Daar waar het landelijk EPD zich richtte zich op de elektronische gegevensuitwisseling
tussen zorgaanbieders, is MedMij vooral bedoeld om een invuling te geven aan het recht
op digitaal afschrift. Burgers krijgen zo zelf de beschikking over hun eigen gezondheidsgegevens.
Daarvoor worden op basis van het MedMij-afsprakenstelsel door marktpartijen persoonlijke
gezondheidsomgevingen ontwikkeld. Een dergelijk «PGO» is een digitaal hulpmiddel dat
– levenslang – te gebruiken is en waarmee de burger kan beschikken over zijn eigen
gegevens.

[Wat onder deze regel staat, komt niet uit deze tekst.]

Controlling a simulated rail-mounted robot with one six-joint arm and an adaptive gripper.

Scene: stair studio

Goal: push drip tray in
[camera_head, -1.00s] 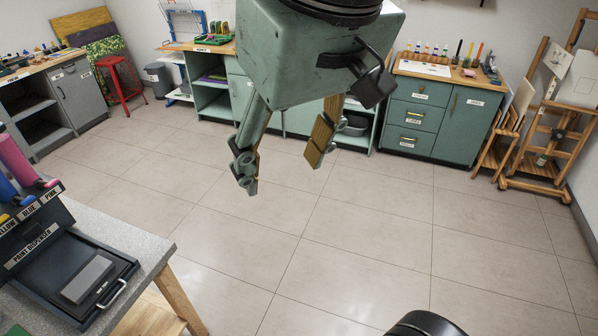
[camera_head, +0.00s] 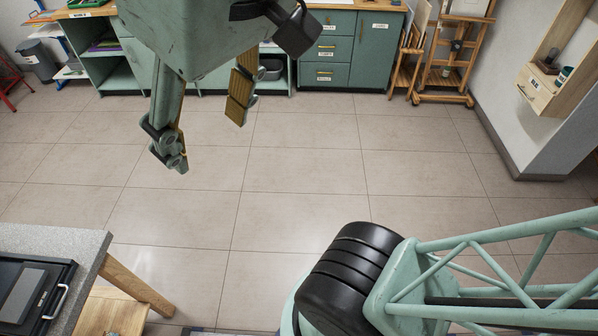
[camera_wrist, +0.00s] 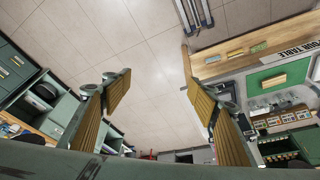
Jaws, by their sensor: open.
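The drip tray (camera_head: 60,303) is the dark tray at the lower left of the head view, on the grey speckled counter. It has a metal handle at its right front, and the left edge of the picture cuts it off. A grey slab (camera_head: 24,298) lies in it. My gripper (camera_head: 205,140) is open and empty, high over the floor in the upper left of the head view, well apart from the tray. In the wrist view my gripper (camera_wrist: 158,90) has its fingers wide apart with only floor between them. The tray is not clear in the wrist view.
The grey counter (camera_head: 75,238) stands on wooden legs with a low wooden shelf. Green cabinets (camera_head: 330,50) line the back wall, with an easel (camera_head: 450,50) beside them. A wooden wall shelf (camera_head: 545,85) hangs at right. The tiled floor in the middle is clear.

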Dat kunnen gegevens zijn die door de persoon zelf worden toegevoegd (bijvoorbeeld
door zelfmeting) of gegevens uit medische dossiers. MedMij stelt de spelregels op
waaraan persoonlijke gezondheidsomgevingen en de systemen van zorgverleners moeten
voldoen, zodat betrouwbaar en gestandaardiseerd informatie-uitwisseling tussen zorgverleners
en burgers kan plaatsvinden. MedMij is een initiatief van Patiëntenfederatie Nederland
en het Informatieberaad Zorg en is – net als het Landelijk Schakelpunt – géén database
van medische gegevens maar een (afspraken)stelsel. Elk PGO dat wordt toegelaten moet
voldoen aan strikte eisen ten aanzien van onder meer privacy en beveiliging.